Die Unübersichtlichkeit des Ambientes Zirkus erschwert diese Suche nach der Wahrheit für alle Beteiligten erheblich und oftmals scheinen sich selbst Personen nicht zu kennen, die sich offenbar bereits jahrelang kennen, was allerdings dafür sorgt, dass sich jedes einzelne angebotene Fragment nach und nach für das Publikum ordnet. Vorteil dieser Geschichte, deren Drehbuch von Peter Welbeck alias Harry Alan Towers erarbeitet wurde, ist der klare Aufbau, der zwar nicht immer aus Wahrscheinlichkeiten konstruiert ist, aber aufgrund der stilsicheren Inszenierung und der authentischen Bilder und Situationen überzeugen kann. Bereits der erste Tote läutet ein, dass man es ausschließlich mit Komplikationen und Problemen zu tun bekommen dürfte und erfährt, dass ein brillanter Messerwerfer zwar kriminelles Potenzial besitzen kann, aber kein Meisterverbrecher sein muss. Zutaten wie Erpressung, Unterdrückung, Rachegefühle und Nötigung tun das Übrige dazu und beschleunigen diesen in wahlweise bunten oder schwarzweißen Bildern eingefangenen Beitrag.
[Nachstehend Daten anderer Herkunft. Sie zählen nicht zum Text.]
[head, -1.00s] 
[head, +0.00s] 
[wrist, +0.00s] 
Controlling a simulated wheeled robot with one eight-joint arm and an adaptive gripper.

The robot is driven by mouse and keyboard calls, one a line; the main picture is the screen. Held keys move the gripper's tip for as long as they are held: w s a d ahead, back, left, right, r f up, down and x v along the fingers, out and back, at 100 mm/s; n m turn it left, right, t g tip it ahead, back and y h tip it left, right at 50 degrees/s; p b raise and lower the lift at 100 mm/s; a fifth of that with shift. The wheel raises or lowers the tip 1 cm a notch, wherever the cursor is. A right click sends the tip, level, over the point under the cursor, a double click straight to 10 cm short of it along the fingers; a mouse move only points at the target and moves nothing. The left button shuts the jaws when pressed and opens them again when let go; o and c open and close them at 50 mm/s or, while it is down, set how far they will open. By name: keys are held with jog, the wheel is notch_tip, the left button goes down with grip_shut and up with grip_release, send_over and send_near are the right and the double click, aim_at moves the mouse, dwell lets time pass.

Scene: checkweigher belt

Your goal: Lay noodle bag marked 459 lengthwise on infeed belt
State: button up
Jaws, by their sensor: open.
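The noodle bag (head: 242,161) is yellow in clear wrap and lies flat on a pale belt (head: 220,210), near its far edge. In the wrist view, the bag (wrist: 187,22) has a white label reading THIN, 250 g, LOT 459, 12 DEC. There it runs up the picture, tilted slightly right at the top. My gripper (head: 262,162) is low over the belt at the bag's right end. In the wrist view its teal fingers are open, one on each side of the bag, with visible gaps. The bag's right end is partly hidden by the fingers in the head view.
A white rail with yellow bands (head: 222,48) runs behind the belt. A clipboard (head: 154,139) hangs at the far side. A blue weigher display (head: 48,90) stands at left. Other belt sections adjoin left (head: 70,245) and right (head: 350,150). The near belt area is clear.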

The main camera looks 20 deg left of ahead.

Die Tatsache, dass der Haupttäter der Geschichte empfindlichst getroffen wurde, verschärft den Eindruck der latenten Gefahr für beinahe alle Personen, da der Mörder die Strippen längst nicht mehr selbst in Händen hält. Interessant ist, dass dieses Phantom innerhalb der sich anbahnenden Abwärtsspirale immer aggressiver zu werden scheint, was sich in ungewöhnlich brutal ausgeschmückten Tötungsszenen entlädt. Unterstützt durch Johnny Douglas' eingängige Musik, kommt in den richtigen Momenten Gänsehaut-Flair auf. In der deutschen Version ist übrigens Raimund Rosenbergers Track aus "Das siebente Opfer" als Vorspannmusik zu hören, die ebenfalls Vorzüge besitzt. Insgesamt handelt es sich bei "Das Rätsel des silbernen Dreieck" um einen Film der Kontraste, was nicht zuletzt an der möglichen Wahl der jeweiligen Version liegt, aber auch um einen Beitrag, der die Tradition hervorragender Krimi-Unterhaltung selbstbewusst fortführt.